Rien, et surtout pas Monsieur (suite du 28 décembre)

 

La mode du bonjour sec, relativement récente, s’accompagne inéluctablement, par construction, de celle de ne jamais nommer quelqu’un Monsieur. Ainsi un représentant en aspirateur ou un préposé au téléphone s’introduira chez vous avec un bonjour sans autre spécificité. On peut penser que cette mode date des années 80, époque à laquelle Yves Mourousi se singularise par cette injonction brève et cinglante, avec, pour se faire pardonner, un accent délicat. Adoptée bien sûr par les journalistes, elle fut très vite suivie par l’habitude, que les médias considéraient tout aussi légitime, d’user du prénom et du nom de toute personne s’il tient une place intéressante dans la société.

Seul le petit peuple doit être appelé Monsieur ou Madame. On retrouve là l’arrogance trop polie des grands. Dire « Madame Enditrop » à sa concierge lui signifie la différence de classe. Ainsi fut divulgué cet usage médiatique de commencer une interview, même pour les personnes les plus hauts placées, en ces termes : « Nicolas Sartovsky, vous… ». C’est probablement par suffisance que nombre d’hommes politiques répondent aux journalistes en disant « Madame Chazel », et non Claire Chazel, signifiant par là la différence de classe. Certes, nous n’en sommes pas encore au tutoiement révolutionnaire, mais cela devrait arriver sans trop tarder. En ceci, nous rejoindront les pays non pas les plus démocratiques, mais les plus habiles à masquer les différences, telles les dictatures prolétariennes.

Par une voie totalement différente, cette horreur de nommer quiconque Monsieur ou Madame fut amplifiée, indirectement, et toujours par les médias, en raison des traductions des feuilletons américains si prolixes d’aventures militaires. Avez-vous remarqué que ceux-ci sont tous appelés Monsieur et non, comme c’est la coutume en France, par leur grade. Il en est de même des personnes ayant un certain rang social dans cette société égalitaire. Le terme Monsieur implique donc chez les Américains, ou du moins c’est l’impression qu’ils donnent au travers des traductions qui en sont faites par des Français, une déférence implicite que ne saurait admettre le peuple républicain. Dire Monsieur à quelqu’un c’est humiliant, dégradant, vieux jeu, voire hors jeu. Quelle déchéance que de devoir dire Monsieur à une autre personne. Jamais !

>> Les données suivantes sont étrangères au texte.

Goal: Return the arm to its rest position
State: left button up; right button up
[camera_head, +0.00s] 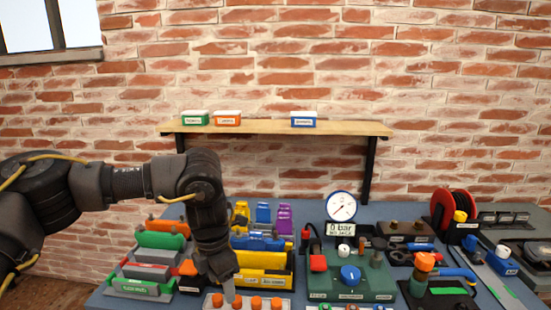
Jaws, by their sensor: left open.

Voilà pourquoi (et non « c’est la raison pour laquelle », formule dans laquelle se complaisent également de nos jours les personnages en quête d’audience médiatique), le peuple français est maintenant condamné, même s’il s’adresse à une seule personne, à ne dire qu’un bonjour sec, impérativement, sous peine d’incivilité.

Peu importe ce qu’il dira par la suite, le mot de passe est donné et ouvre la porte à l’infinité des situations, y compris le manque de civisme et l’absence de citoyenneté.

Certes, cette interprétation fait de nombreux raccourcis et est quelque peu outrancière, mais n’y a-t-il pas un fond de vérité dans tout cela ?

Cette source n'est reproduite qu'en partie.